Birthday Letters by Ted Hughes (1998)
Published just months before Hughes’s death and 35 years after Plath’s suicide, Birthday Letters contains more than 80 poems directly responding to the fraught marriage so publicly judged by the public. Among the poems that address their relationship or Plath specifically, Hughes describes the emotions and events of those highly charged years leading up to and after his estranged wife’s death. Given that Hughes did not publicly speak nor write about this time in the intervening decades, the volume is an important window into the tragic end of the marriage between two acclaimed poets. The book received two Whitbred prizes, the Forward Poetry Prize, and the T.S. Eliot Prize.
The Collected Poems by Sylvia Plath (1989)

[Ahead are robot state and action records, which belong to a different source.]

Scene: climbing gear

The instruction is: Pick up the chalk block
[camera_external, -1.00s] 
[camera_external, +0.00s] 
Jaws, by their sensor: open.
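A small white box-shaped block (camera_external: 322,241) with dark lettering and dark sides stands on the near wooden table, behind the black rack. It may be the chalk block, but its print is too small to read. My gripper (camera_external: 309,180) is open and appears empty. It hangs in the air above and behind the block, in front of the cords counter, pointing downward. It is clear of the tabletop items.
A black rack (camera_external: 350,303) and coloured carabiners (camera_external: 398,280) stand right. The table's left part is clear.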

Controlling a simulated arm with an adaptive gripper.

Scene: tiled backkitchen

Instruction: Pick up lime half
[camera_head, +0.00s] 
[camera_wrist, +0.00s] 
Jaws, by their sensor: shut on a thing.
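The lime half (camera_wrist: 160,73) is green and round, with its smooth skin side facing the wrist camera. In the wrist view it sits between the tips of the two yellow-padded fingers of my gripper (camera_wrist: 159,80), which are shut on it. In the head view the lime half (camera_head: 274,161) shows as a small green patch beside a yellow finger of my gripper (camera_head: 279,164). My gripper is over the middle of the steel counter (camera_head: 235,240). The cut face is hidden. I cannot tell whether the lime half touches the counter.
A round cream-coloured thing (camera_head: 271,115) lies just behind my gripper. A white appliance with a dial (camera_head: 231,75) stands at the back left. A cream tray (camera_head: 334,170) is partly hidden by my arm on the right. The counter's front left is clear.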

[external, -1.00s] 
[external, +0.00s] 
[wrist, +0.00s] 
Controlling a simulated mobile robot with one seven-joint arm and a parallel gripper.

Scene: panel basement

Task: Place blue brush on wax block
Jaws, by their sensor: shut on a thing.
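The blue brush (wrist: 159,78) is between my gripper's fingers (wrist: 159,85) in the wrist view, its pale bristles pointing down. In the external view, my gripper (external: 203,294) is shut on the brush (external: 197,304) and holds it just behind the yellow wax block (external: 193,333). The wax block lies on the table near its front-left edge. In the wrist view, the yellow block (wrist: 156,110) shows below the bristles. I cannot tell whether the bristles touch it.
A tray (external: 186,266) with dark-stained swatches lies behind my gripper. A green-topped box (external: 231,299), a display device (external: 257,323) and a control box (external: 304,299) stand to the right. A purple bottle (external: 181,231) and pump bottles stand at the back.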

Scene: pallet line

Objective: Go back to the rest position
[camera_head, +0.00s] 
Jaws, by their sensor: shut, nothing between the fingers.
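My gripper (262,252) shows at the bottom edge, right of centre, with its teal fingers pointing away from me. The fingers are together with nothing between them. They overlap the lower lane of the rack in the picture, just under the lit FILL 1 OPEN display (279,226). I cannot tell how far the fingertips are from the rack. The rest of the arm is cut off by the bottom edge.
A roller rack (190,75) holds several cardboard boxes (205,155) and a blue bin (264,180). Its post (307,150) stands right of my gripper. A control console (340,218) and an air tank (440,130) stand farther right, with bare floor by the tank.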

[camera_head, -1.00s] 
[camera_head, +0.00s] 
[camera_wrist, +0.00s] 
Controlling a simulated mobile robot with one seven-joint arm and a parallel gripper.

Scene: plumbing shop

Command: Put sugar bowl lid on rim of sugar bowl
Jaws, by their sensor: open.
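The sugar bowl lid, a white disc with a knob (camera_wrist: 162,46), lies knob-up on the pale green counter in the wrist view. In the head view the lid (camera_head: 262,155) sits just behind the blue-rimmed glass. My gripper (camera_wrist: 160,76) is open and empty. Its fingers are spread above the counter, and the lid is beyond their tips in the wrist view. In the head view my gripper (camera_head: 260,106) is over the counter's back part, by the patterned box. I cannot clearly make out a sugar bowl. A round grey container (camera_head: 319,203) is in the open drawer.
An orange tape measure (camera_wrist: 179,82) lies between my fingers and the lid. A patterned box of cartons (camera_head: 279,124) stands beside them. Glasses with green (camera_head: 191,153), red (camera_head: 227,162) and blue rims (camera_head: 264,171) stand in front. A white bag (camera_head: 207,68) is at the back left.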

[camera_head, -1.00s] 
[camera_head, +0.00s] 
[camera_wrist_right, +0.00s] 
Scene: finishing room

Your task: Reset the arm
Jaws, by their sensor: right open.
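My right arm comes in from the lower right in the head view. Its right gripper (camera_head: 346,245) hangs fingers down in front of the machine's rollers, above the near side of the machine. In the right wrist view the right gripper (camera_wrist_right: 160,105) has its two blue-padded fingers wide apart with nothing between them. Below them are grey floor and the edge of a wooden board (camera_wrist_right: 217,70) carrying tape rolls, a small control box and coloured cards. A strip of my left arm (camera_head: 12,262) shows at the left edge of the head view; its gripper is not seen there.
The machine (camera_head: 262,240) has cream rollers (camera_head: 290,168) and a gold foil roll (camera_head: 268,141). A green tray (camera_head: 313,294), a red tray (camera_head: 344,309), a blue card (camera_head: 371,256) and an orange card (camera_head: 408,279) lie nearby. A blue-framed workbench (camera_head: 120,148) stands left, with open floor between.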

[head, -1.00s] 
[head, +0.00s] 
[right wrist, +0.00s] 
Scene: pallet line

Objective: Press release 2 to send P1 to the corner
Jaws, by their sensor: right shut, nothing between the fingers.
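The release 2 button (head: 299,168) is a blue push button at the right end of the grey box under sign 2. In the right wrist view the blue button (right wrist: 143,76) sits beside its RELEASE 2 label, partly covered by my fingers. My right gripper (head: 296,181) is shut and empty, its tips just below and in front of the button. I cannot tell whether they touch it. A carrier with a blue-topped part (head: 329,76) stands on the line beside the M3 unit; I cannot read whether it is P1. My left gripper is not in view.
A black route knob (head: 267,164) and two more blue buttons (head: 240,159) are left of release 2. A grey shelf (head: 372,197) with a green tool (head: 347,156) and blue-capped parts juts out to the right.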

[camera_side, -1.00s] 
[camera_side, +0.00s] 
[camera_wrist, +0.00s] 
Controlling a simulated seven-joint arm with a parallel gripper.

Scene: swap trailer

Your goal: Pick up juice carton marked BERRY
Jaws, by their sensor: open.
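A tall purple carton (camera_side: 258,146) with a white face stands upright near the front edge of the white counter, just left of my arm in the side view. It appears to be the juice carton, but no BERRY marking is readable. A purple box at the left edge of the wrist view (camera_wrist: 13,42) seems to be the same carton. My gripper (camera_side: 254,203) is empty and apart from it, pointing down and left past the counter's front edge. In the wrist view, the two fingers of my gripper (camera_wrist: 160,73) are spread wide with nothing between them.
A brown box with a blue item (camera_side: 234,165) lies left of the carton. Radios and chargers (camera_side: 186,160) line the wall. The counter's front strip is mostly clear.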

Edited by Ted Hughes and posthumous winner of the Pulitzer Prize, Plath’s The Collected Poems represents the body a complete introduction to the poet’s work and writing themes. The majority of the included poems, more than 200, were written after 1956, in addition to 50 earlier poems, and some of the poems were previously unpublished. Hughes edited the book by placing the poems in chronological order by date of Plath’s composition, including every piece she ever wrote after 1956, whether or not Plath had herself believed it to be in finished form.
Poetry in the Making by Ted Hughes (1967)
For Listening and Writing, the BBC Schools Broadcasting radio program, Hughes composed and delivered his thoughts on poetry and the creative process in a manner meant to be attractive and accessible to children. He supplemented these lectures with notes for the classroom instructor’s use as well as reading and writing exercises to help students to grow in their understanding and writing of poetry. Hughes’s focus is on the generative imagination, and he describes his own creative experience as a poet as a model for inspiration to dream and express through poetry.